From the caves I head out to the Koala Walk at Hanson Bay Sanctuary. At first I don't see anything. I know I am looking for fuzzy grey things in the trees but I sure can't find them. Then another guest points one out to me. Now I can see bunches of them. I am not sure why I couldn't see them before. They look like fuzzy grey things in the trees. The difference between wild Koala Bears and captive Koala Bears is that wild Koala Bears are sleeping in gum trees 15-20 feet over your head. Captive Koala Bears are sleeping in pseudo gum trees at eye level. Koala Bears sleep up to 20 hours a day, it takes time to get a picture of one with its eyes open.
It is now around 3:30 PM and I am tired. I had to get up at 4:30 AM. I decide it is time to head back and check in. After checking in I go out an get a pizza. If you are ever in Kingscote drop by Bella Cafe, they have excellent pizza, I had the meat lovers.
Strange how when you start out in the morning you expect to shoot certain things. Some days (OK most days) don't go as planned. I started by going to Parndana Wildlife Park. I expected to get lots of shots of Kangaroo Island Kangaroo and Tammar Wallabies. I got lots of shots of black swans and Stone Curlew. I did feed the kangaroo. I just can't resist feeding animals. The pen they were in just wasn't very photographic. The kangaroos tended to hang out by the fence a lot.
Then I went out to see one of the lighthouses on the island. I always see such lovely photographs of lighthouse yet whenever I go to see them they just don't seem very photographic. Today was no different.
Then I took the Platypus Waterhole Walk. Of course I did not see a single platypus.
Next I went to Flinders Chase National Park and saw the Admirals Arch and Remarkable Rocks. Both are must sees. At Admirals Arch there is a colony of New Zealand Fur Seals. At some point in the past someone told me you could tell sea lions and seals apart because sea lions had ear flaps and seals don't. New Zealand Fur Seals must be the exception to the rule because they have ear flaps. They should not allow excepts to rules, it makes things terribly confusing.

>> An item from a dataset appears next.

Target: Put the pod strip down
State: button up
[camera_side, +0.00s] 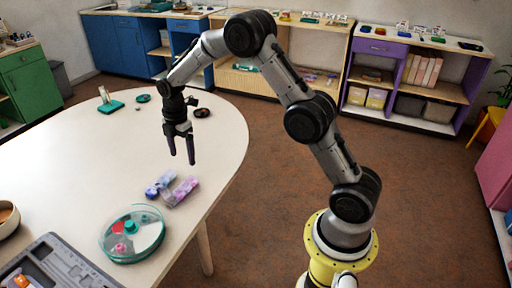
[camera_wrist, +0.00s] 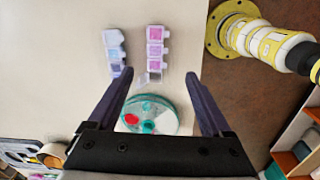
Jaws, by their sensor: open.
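Two pod strips lie side by side on the pale table. One is blue and purple (camera_side: 159,184); it also shows in the wrist view (camera_wrist: 115,52). The other is pink and purple (camera_side: 182,191), to its right in the wrist view (camera_wrist: 155,50). The near end of the pink strip looks clear or greyish. My gripper (camera_side: 181,160) is open and empty, pointing down above the table, clear of both strips. In the wrist view its fingers (camera_wrist: 160,75) stand widely apart, with the pink strip between and beyond their tips.
A round clear dish with a teal rim (camera_side: 106,246) holds red and teal pieces close to the strips. A grey organizer (camera_side: 62,262) and a bowl (camera_side: 8,222) are at the near left. Small teal items (camera_side: 110,107) and a dark round one (camera_side: 202,112) lie farther back. Mid-table is clear.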

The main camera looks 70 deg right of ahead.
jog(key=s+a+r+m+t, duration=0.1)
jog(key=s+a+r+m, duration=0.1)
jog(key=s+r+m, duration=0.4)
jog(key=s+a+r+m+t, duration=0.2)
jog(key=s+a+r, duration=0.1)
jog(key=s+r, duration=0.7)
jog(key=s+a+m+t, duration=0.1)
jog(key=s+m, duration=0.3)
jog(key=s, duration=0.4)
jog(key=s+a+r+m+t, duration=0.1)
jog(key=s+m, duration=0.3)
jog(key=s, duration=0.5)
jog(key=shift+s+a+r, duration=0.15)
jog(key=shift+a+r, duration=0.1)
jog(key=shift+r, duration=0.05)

On the way back to the hotel I saw a swarm of cockatoo (flock is not a big enough word, it really was more of a swarm). They kept landing in a framers field. While taking photos the battery in my camera died. It was the second of the day. Last night I made a bad decision and decided I did not need to charge the battery I had been using. Never again will I leave without two fully charged batteries.

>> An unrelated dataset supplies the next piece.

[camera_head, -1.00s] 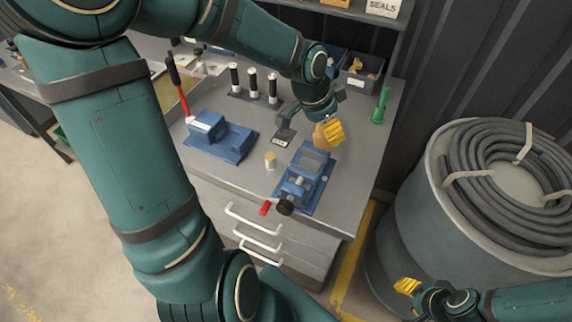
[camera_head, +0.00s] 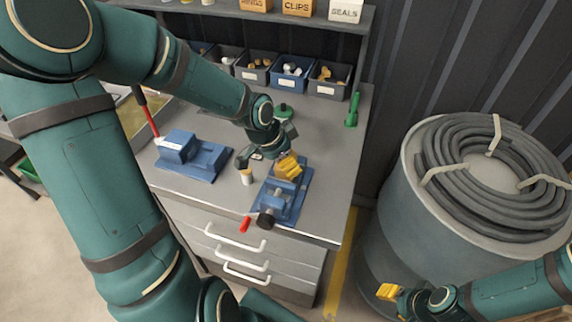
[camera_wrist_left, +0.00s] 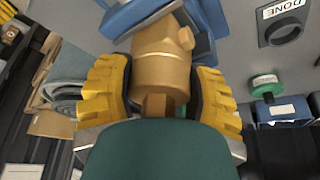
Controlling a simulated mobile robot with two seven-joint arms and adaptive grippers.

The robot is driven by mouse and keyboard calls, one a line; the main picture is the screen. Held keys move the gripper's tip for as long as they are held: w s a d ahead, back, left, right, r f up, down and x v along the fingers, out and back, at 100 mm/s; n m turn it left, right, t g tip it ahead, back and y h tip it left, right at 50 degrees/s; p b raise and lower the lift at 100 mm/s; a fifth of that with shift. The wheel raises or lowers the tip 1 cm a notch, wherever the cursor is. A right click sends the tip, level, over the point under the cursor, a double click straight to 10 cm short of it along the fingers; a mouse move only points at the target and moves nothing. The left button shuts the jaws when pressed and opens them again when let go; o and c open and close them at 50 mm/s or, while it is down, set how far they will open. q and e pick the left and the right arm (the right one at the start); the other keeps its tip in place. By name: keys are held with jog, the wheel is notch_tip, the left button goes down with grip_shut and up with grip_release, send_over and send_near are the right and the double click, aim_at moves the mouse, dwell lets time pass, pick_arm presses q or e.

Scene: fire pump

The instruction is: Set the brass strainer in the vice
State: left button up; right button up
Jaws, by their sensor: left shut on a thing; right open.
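My left gripper (camera_head: 288,167) has yellow fingers and is over the rear of the blue vice (camera_head: 297,197) on the bench. In the left wrist view it is shut on the brass strainer (camera_wrist_left: 160,62), a stepped brass cylinder with a small side stub. Its far end is close to blue vice parts (camera_wrist_left: 208,18); I cannot tell whether it sits between the jaws. The fingers hide most of the strainer in the head view. The vice has a black knob and red handle (camera_head: 245,224) at its front. My right gripper (camera_head: 388,292) is open and empty, low beside the drum.
A blue block-shaped device (camera_head: 190,155) stands left of the vice, with a small pale cylinder (camera_head: 246,177) between them. A green upright tool (camera_head: 352,110) and several parts bins (camera_head: 328,82) stand behind. A drum with coiled hose (camera_head: 410,190) is at the right.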

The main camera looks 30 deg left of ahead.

I am not sure why I bother to plan things. I awoke to the sound of rain which shortly turned into a thunder storm. The whole island lost power. I did not gas the car last night and I couldn't go far without gas, not that I really wanted to go anywhere in the rain.

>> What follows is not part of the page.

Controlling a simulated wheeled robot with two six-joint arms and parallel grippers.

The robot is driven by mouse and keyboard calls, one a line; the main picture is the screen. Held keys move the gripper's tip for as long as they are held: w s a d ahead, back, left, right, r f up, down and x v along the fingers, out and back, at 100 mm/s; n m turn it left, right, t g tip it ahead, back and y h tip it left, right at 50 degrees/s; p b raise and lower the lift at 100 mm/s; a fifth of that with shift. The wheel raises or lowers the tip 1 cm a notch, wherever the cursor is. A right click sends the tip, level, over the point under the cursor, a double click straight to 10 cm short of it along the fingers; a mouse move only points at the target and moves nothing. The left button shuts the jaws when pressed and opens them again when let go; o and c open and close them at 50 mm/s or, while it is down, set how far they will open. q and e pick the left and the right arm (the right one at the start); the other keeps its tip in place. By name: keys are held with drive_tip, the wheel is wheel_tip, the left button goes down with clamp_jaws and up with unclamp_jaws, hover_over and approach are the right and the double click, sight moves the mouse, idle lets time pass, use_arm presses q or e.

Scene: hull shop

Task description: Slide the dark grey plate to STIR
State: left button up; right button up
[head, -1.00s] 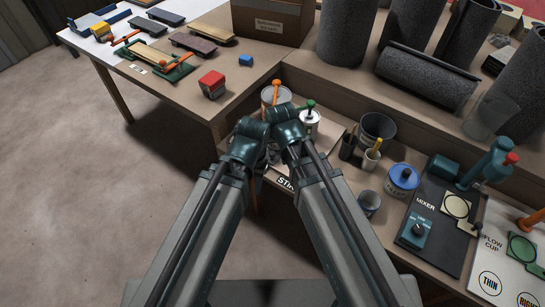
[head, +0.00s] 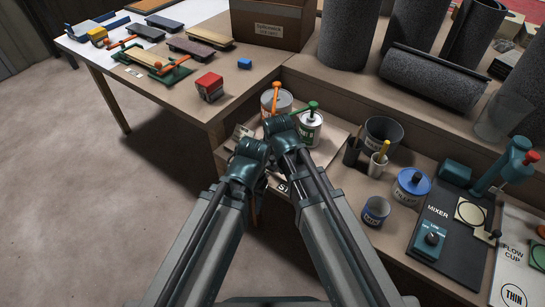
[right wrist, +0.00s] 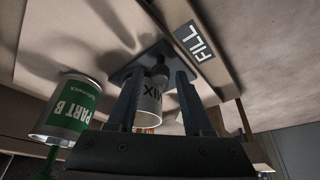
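The dark grey plate (right wrist: 128,74) shows in the right wrist view beside the FILL label (right wrist: 194,42). A grey can marked MIX (right wrist: 148,104) is at the plate. My right gripper (right wrist: 160,80) has its two fingers apart, with a dark upright part of the plate and the can seen between them. I cannot tell whether either finger touches. In the head view the plate and the right fingers are hidden by my arms. The STIR label (head: 283,188) shows only in part there, below my wrists. My left gripper's fingers are hidden too.
A green PART B can (right wrist: 72,108) stands close beside the right gripper. In the head view it (head: 309,128) stands behind my wrists, next to an orange-handled can (head: 276,102). Cups, a blue-lidded pot (head: 411,187) and the mixer (head: 450,235) stand to the right.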

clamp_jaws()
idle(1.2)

I decided to go into town to look for souvenirs and maybe a book. I have three books in the apartment in Melbourne to read, but did I bring one with me - NO.
The power came on after a couple hours and the rain turned into a light shower so I decided to give it a go. I had planned on going to Paul's Place and then back to Seal Bay. I decided to take the short way to Paul's Place since I was not in a hurry. The short way was 30 km down a dirt washboard road. I keep hoping I will see wildlife if I go off the beaten track. So far I have seen a few wallabies. None of them have stayed around long enough to get their pictures taken.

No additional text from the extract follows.